However, even though there is much work on facial expression and gesture recognition, emotion speech recognition, understanding, and synthesis, it seems that emotion recognition and synthesis is still an unsolved field. The lack of a standard, a universally agreed method for detecting and conveying emotions perhaps lies in the fact that recognizing and expressing emotions comes so naturally to us, humans, thus being particularly difficult for us to tell what distinguishes one emotion from another.

In facial expression recognition, Ekman and Friesen (Ekman & Friesen, 1977) defined facial action coding system by closely examining facial movements. Every emotion facial expression is just a combination of the movements of several facial muscles, and each basic facial movement is represented as action units (AU). Thus, presence/absence of certain AUs can tell us a lot about an expressed emotion. There are certain facial movements (AUs) that are present in almost all expressions of one emotion, and absent from expression of all other emotions.

For example, happy expression is almost always expressed by pulling lip corners --smile. However, facial expression also depends on many factors (culture, temperament, etc.), so expressions differ from one subject to another. Due to the shift of facial expression research from the recognition of acted to more spontaneous expressions, the major obstacle in the future seems to be the lack of a spontaneous expression database. Studies have proven that human behaviour becomes unnatural the moment subjects know or suspect that they are being recorded, so it is yet to be discovered what kind of approach should be used in order to capture data with reallife spontaneous expressions in different illumination and occlusion conditions.

On the other hand, in emotional speech recognition and synthesis, we still lack a standard method for capturing and conveying emotions into speech. This is probably due to the fact that, unlike in facial expressions, there are more factors that influence speech/language, such as culture, language group, education etc., making this field of emotion recognition and synthesis a bit more challenging. While the task of emotional speech recognition is to recognize a particular emotion in human speech, the task of emotional speech synthesis is to convey it through synthesized speech. One of the main goals in this field is to detect and subtract emotional "noise" from speech, making speech recognition and comprehension easier, or synthesis a particular emotion and add it to a "flat" synthesized speech.

Many papers have studied emotions in different languages, but the future challenges would be to address multi-cultural and multi-lingual evaluations. In different languages, different speech characteristics (features) show different importance to recognize or reproduce emotions. There are several methods, such as mel-frequency cepstral coefficients (MFcc), that generally show good results in speech and emotion recognition. Also, some speech features show similar "behaviour" in most of the examined languages, and represented a starting point in any research. As Pantic and Rothkrantz (Pantic & Rothkrantz, 2003) presented, emotional speech can be examined in most of the Indo-European languages by monitoring features such as pitch, intensity, speech rate, speech contour, etc., while in some tonal languages (Thai and Vietnamese), speech emotion is more easily studied using MFCC, fundamental frequency, and zero-crossing rate (Stankovic et al, 2012).

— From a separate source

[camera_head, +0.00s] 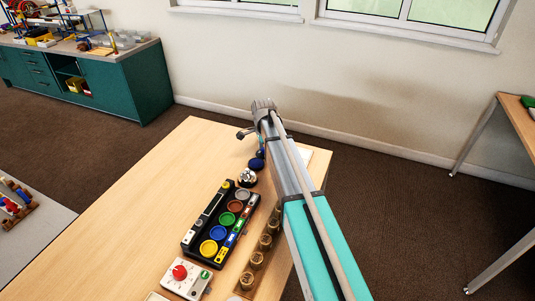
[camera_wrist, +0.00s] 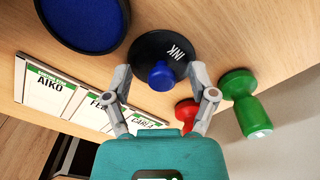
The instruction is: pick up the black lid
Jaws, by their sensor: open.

Recently, bimodal systems have become increasingly popular, due to their stress on naturalness. These systems contain both speech emotions and facial expression, thus audio and video have their influences on one another. For example, subjects are unable to express surprise as they would express it if only expressing facial gestures without speaking. This influence of emotion speech on face movements makes it more difficult to recognize facial expressions in bimodal systems (Stankovic et al, 2012), simply because those facial expressions are less expressive, hence less informative, and more difficult to recognize. But they also represent more realistic expressions.

It is clear that in the near future more systems will focus on employing bimodal information (speech and vision), because it represents a more natural and realistic research environment, which is surely one of the main goals in the field of emotion recognition and in engineering in general. Unfortunately, bimodal systems still lack a standard database, so it is particularly difficult to compare those systems. However, with several new bimodal systems introduced every year, this problem will soon be overcome and these systems even more employed in studies.

How exactly emotional body gestures and emotions are interrelated is still an unsolved question. Most of the research is focused on detecting and synthesising emotions in speech and facial expressions, yet our bodily movements reveal an equally significant portion of emotional state as other cues of human-human interaction. For instance, talking over phone with a person that speaks language that we do not understand is almost impossible. on the other hand, communicating with that same person face-to-face will, due to the lack of a common language, lead us to employ gestures much more in order to compensate the lack of speech. As research shows, depending on a culture, people use over 200 gestures in everyday interaction, proving that this is as an important field in emotion recognition and synthesis as face expressions and speech are.

5. Challenges of the Representation of Meaning in Dialogue Systems

The essence of the system's advanced communicative competence lies in the ability to properly interpret the user's utterance, and to adaptively manage a natural and consistent dialogue. The human-machine dialogue is natural to the extent that the system is able to address various inherently present dialogue phenomena, such as ellipses, anaphora, ungrammaticalities, meta-language, context-dependent utterances, corrections and reformulations, mixed initiative, miscommunications, uncooperative user's behavior, etc. The dialogue is consistent to the extent that the system is able to dynamically capture and represent the meaning of the dialogue, and to evaluate the user's dialogue acts with respect to it. These tasks significantly differ from the machine learning tasks such as speech recognition. At the conceptual level, they inevitably require contextual analysis, which raises the important research question of modelling the contextual information and the general knowledge of the interaction domain. In other words, an approach to meaning representation in dialogue systems should be analytically tractable and with the explanatory power.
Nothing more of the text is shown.